* [Task to complete]: Make an exact copy, from the records below, of the lines from the line containing "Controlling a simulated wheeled" to the line containing "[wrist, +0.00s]", both lines included, excluding pictures.

-- START --

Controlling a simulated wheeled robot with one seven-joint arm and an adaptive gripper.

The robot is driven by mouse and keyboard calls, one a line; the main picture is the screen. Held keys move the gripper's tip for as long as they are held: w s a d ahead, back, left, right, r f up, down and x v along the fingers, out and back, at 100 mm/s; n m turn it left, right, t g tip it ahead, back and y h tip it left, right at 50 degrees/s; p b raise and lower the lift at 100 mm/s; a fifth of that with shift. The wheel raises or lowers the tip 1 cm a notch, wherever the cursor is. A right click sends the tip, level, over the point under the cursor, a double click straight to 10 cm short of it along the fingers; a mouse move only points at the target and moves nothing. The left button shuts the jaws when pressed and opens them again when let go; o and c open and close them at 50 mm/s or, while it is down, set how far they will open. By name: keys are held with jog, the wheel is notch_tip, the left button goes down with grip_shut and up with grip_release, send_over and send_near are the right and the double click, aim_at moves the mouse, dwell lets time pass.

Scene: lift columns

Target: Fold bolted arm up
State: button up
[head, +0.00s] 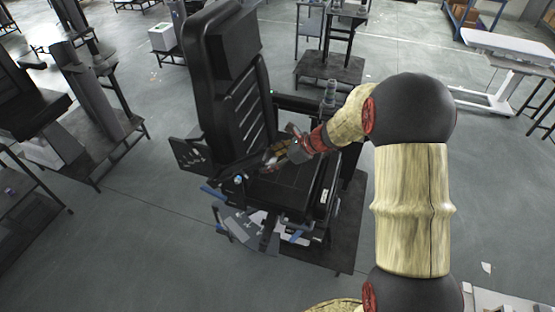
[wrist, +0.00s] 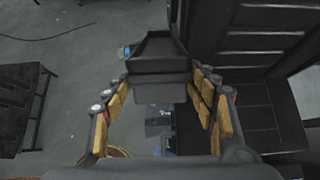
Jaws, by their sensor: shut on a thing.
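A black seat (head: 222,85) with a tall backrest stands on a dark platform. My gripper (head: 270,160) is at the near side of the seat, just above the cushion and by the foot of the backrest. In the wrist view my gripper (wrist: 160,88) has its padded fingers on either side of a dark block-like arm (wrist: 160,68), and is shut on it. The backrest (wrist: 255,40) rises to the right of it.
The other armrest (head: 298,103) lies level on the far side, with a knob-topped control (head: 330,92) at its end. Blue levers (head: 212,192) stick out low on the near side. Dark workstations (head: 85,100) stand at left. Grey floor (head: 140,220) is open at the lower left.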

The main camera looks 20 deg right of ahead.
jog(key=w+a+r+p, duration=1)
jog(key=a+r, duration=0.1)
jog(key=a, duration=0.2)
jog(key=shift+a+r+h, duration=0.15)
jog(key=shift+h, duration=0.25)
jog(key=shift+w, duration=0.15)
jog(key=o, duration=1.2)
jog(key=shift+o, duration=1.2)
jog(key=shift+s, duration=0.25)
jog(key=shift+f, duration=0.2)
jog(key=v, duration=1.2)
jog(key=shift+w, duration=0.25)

-- END --
-- START --

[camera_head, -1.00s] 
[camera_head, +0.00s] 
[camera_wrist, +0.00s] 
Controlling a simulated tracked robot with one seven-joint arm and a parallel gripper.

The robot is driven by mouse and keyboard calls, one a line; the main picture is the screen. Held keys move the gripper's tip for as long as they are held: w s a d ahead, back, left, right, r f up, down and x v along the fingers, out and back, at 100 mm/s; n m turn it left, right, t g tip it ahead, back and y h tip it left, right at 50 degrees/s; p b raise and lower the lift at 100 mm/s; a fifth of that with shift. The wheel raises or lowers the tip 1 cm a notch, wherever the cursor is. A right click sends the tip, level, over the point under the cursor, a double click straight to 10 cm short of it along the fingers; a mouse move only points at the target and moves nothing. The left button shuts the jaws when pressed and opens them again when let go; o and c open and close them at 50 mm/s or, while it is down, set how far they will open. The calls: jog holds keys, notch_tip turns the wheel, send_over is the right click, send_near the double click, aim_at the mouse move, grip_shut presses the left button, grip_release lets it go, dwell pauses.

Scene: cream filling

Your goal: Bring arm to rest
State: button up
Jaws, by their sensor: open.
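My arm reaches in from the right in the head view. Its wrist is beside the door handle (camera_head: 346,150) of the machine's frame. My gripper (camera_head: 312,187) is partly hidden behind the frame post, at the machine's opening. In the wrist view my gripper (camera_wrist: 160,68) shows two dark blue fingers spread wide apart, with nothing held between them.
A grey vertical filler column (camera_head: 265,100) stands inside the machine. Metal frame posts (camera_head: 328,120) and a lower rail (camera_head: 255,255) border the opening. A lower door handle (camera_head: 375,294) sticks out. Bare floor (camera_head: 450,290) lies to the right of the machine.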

-- END --

* [Problem solution]:
Controlling a simulated wheeled robot with one seven-joint arm and an adaptive gripper.

The robot is driven by mouse and keyboard calls, one a line; the main picture is the screen. Held keys move the gripper's tip for as long as they are held: w s a d ahead, back, left, right, r f up, down and x v along the fingers, out and back, at 100 mm/s; n m turn it left, right, t g tip it ahead, back and y h tip it left, right at 50 degrees/s; p b raise and lower the lift at 100 mm/s; a fifth of that with shift. The wheel raises or lowers the tip 1 cm a notch, wherever the cursor is. A right click sends the tip, level, over the point under the cursor, a double click straight to 10 cm short of it along the fingers; a mouse move only points at the target and moves nothing. The left button shuts the jaws when pressed and opens them again when let go; o and c open and close them at 50 mm/s or, while it is down, set how far they will open. By name: keys are held with jog, the wheel is notch_tip, the left button goes down with grip_shut and up with grip_release, send_over and send_near are the right and the double click, aim_at moves the mouse, dwell lets time pass.

Scene: lift columns

Target: Fold bolted arm up
State: button up
[head, +0.00s] 
[wrist, +0.00s] 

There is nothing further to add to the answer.